:: EXTRACTED DATA ::
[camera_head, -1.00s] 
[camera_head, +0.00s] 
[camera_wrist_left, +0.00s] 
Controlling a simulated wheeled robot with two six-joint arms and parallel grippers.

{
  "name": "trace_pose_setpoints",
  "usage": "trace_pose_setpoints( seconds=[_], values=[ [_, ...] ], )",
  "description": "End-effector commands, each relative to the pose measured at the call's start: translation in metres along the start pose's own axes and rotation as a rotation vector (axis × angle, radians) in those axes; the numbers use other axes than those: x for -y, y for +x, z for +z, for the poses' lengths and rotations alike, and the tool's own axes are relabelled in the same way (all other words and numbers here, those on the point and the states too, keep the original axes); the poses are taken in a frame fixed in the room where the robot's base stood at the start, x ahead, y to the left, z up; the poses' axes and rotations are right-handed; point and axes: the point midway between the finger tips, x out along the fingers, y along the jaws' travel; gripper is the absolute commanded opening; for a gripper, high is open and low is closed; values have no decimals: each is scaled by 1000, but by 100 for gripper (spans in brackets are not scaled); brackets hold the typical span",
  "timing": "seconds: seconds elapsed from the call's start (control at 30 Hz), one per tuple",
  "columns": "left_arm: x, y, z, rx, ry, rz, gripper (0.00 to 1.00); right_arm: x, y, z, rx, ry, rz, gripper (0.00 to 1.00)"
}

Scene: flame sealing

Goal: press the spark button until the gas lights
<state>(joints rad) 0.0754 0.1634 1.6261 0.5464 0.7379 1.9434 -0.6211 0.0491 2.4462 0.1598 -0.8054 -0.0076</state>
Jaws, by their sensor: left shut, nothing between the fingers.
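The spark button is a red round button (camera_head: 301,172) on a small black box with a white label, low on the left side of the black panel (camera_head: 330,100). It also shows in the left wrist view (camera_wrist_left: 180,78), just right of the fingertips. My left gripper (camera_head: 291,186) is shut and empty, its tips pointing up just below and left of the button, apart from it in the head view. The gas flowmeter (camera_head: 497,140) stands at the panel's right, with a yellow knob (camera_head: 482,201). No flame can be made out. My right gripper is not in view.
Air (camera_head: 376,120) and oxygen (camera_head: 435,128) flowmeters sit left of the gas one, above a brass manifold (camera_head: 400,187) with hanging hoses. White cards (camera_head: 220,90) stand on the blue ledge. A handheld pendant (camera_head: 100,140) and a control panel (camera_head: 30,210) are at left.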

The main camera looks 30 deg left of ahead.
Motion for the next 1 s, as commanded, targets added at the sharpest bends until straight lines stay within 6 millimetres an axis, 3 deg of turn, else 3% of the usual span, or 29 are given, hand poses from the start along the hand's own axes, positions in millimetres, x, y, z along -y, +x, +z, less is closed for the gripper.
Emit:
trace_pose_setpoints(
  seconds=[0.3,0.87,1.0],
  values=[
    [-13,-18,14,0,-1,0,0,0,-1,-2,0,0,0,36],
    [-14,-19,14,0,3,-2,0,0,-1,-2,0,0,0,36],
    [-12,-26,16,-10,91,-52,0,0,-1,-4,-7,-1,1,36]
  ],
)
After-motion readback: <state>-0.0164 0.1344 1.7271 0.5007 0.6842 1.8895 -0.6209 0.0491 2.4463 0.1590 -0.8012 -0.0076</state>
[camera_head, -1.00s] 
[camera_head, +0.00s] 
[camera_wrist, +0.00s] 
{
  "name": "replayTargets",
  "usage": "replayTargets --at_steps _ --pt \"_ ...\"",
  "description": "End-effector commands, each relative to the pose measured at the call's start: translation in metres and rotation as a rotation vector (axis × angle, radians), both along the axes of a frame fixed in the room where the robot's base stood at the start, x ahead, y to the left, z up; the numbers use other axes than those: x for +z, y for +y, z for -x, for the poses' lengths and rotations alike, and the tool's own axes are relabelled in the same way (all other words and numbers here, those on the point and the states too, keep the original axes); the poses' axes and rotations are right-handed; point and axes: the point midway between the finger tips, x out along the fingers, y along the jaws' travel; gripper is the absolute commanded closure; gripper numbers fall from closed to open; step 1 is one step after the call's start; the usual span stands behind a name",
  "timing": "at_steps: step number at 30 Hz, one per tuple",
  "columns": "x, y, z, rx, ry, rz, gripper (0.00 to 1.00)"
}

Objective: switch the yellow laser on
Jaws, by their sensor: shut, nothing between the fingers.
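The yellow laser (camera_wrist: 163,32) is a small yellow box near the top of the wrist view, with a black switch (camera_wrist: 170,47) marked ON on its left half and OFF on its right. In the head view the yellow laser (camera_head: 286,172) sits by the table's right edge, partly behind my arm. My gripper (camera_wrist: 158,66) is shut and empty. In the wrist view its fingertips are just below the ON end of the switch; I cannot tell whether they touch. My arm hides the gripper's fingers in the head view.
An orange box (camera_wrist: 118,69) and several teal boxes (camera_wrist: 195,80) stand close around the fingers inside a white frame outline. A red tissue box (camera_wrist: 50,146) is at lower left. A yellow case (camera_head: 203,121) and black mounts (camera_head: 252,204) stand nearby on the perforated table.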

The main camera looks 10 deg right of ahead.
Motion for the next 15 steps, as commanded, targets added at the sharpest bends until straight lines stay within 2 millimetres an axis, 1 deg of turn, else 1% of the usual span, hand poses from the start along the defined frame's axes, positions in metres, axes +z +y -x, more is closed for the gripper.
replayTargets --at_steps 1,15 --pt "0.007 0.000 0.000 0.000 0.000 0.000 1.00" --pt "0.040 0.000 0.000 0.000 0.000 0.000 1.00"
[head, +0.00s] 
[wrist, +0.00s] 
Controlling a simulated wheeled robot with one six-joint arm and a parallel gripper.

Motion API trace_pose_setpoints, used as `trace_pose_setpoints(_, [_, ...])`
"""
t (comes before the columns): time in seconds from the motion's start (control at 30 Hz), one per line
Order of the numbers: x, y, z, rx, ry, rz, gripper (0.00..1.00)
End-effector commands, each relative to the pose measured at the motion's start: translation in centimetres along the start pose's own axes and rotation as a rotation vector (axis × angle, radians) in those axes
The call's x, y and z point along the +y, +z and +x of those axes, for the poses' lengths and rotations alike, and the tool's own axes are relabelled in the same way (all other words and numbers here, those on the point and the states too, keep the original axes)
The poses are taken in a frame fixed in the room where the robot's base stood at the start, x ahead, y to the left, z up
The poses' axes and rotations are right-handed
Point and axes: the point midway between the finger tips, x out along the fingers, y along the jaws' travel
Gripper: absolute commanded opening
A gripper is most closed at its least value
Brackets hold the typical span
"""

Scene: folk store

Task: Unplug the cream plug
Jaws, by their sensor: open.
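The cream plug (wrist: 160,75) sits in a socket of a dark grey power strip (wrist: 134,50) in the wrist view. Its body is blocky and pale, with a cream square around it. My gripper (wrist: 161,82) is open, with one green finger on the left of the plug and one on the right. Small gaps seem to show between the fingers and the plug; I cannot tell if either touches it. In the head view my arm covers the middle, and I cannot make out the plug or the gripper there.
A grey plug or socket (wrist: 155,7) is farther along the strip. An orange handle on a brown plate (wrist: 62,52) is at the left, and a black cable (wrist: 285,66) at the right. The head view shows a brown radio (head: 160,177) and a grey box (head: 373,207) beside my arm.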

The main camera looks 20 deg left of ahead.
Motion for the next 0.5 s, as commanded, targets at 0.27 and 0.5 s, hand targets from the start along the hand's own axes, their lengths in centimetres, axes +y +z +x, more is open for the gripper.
:::
_STATED TASK:_
The required output is an exact reproduction of the lines starting at the one that contains "in metres and" and ending at the one that contains "Objective: switch the yellow laser on". Both boundary lines belong to it.

_TASK RESPONSE:_
  "description": "End-effector commands, each relative to the pose measured at the call's start: translation in metres and rotation as a rotation vector (axis × angle, radians), both along the axes of a frame fixed in the room where the robot's base stood at the start, x ahead, y to the left, z up; the numbers use other axes than those: x for +z, y for +y, z for -x, for the poses' lengths and rotations alike, and the tool's own axes are relabelled in the same way (all other words and numbers here, those on the point and the states too, keep the original axes); the poses' axes and rotations are right-handed; point and axes: the point midway between the finger tips, x out along the fingers, y along the jaws' travel; gripper is the absolute commanded closure; gripper numbers fall from closed to open; step 1 is one step after the call's start; the usual span stands behind a name",
  "timing": "at_steps: step number at 30 Hz, one per tuple",
  "columns": "x, y, z, rx, ry, rz, gripper (0.00 to 1.00)"
}

Objective: switch the yellow laser on

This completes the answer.